A Dad Blogger Teaches You To Cook the Perfect Steak- A Post People Will Read

August 17, 2013 by Jack Steiner 4 Comments

Dad can cook, clean and parent.
Dad can cook, clean and parent.

Five days ago you and I talked about Triberr And The Challenge Of The Twitter Thank You and I watched as traffic exploded.

Some of it was because it is a timely subject and some of it was because Mark Schaefer linked to me in a post he wrote about the same topic.

Initially this post was supposed to talk about what happens when a popular blogger links to your post(s) and how to take advantage of the opportunity to convert new visitors into subscribers/readers but there are a million posts out there that deal with that already.

So then I was going to write about the best way to become a billionaire while blogging but that kind of bored me too, because the answer is so simple.

How do you become a billionaire while blogging? Win a billion bucks.

How To Cook The Perfect Steak Is Far More Interesting and Practical

If you want to write posts that generate comments and traffic than all you need to do is blog about blogging. Write about social media and use titles like How To Monetize Your Blog, How To Write Headlines That Work or 18 Ways To Publish A Successful Ebook.

That is low hanging fruit and I guarantee you that some of the bloggers who are sharing those “powerful Ebooks” are rookies who have barely been blogging and are just jumping on the bandwagon.

Maybe one day I’ll write an Ebook about how to become a dad blogger but right now I am more interested in just writing and in continuing to build a community.

Community interests me, they evolve and you see people come and go. After almost 10 years here there are only a handful that have been with me from the start.

Maybe it is because the others got bored with my blog and or decided that it didn’t provide the same value anymore. That is cool with me, no one is obligated to stay but if you go remember that there are blog cancellation fees. 😉

So maybe the best way to protect and prevent losing readers is to share valuable information like how to cook the perfect steak. BTW, that is not intentional keyword stuffing, it is heading towards midnight in Texas and this old man is tired.

Blogs and Bloggers Evolve

Blogs and bloggers evolve and if they didn’t I think it really would be sad. Evolution is growth and if you aren’t growing, than what are you doing? Maybe you are trapped in cleveland.

Speaking of growth it has been sort of a bizarre week for me.

The kids went back to school last week and for the first time in their lives I wasn’t there to be a part of it. That is because they are still in Los Angeles and I am here in Texas.

It is supposed to be a temporary thing, a transition for all of us. I am here for work and they will eventually join me but not until next summer so for now I head back to LA as often as I can.

But it is not easy to try and help with homework over Skype or to be  the sort of father I want to be from here.

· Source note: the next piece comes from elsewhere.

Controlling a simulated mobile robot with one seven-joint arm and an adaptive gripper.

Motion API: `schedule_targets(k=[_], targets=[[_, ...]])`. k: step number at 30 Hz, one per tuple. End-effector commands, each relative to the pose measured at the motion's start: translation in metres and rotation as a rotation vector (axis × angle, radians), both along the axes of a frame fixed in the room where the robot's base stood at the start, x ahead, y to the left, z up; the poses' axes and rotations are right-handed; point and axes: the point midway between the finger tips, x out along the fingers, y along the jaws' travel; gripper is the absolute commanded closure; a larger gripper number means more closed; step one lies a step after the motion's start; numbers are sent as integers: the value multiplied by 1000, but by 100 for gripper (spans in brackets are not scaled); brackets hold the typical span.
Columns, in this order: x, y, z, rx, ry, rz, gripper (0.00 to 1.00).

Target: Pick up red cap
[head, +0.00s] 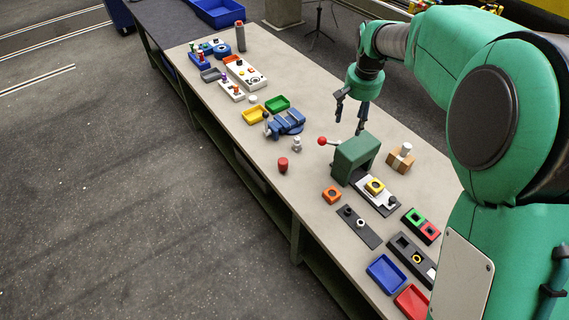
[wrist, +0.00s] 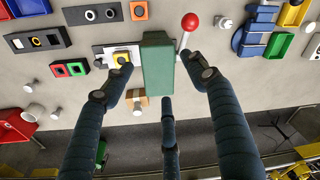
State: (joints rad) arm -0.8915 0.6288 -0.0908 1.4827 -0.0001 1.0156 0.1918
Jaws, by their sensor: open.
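The red cap (head: 283,165) stands on the table's near side, left of the green press. In the wrist view, a red piece at the top edge (wrist: 194,2) looks like the same cap, mostly cut off. My gripper (head: 350,112) is open and empty, up above the table behind the press. It is to the right of the cap and well apart from it. In the wrist view, the fingers of my gripper (wrist: 158,65) are spread wide, with the green press between them in the picture.
The green press (head: 354,158) has a lever with a red ball (head: 322,141) between my gripper and the cap. A small grey peg (head: 297,144) and a blue vise (head: 287,122) stand behind the cap. Table to the cap's left is clear. A blue tray (head: 386,274) lies at front right.

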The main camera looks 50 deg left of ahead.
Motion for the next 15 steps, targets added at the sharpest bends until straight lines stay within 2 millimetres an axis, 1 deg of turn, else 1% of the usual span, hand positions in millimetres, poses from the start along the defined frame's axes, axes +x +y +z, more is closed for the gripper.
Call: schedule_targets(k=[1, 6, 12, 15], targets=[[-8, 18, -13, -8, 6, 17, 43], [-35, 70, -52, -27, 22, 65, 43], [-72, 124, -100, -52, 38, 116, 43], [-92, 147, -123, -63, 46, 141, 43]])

If I were in the service it would be similar to being deployed, but I am not.

My MOS is civilian and my objective is the same as every other parent, to give my kids the best life possible so moving here for work makes sense, but it is not always easy.

And life experiences are a big part of what makes a blog and a blogger evolve so consider this part of my evolution.

The Bachelor Lifestyle- Cooking

I have always enjoyed cooking but it has been a while since I have done as much of it as I have had to do this last year. It has been a lot of fun and my only complaint is that I hate having to do the dishes.

Anyhoo, one of the things that I have enjoyed doing is finding useful YouTube videos like the one below that provide a quick overview for cooking a meal.

I have cooked a lot of steaks in my life, but almost all of them have been on my grill and since that is back in L.A. I have been doing the stove top thing.

And with that my friends I bid you good night, hope you enjoy the video.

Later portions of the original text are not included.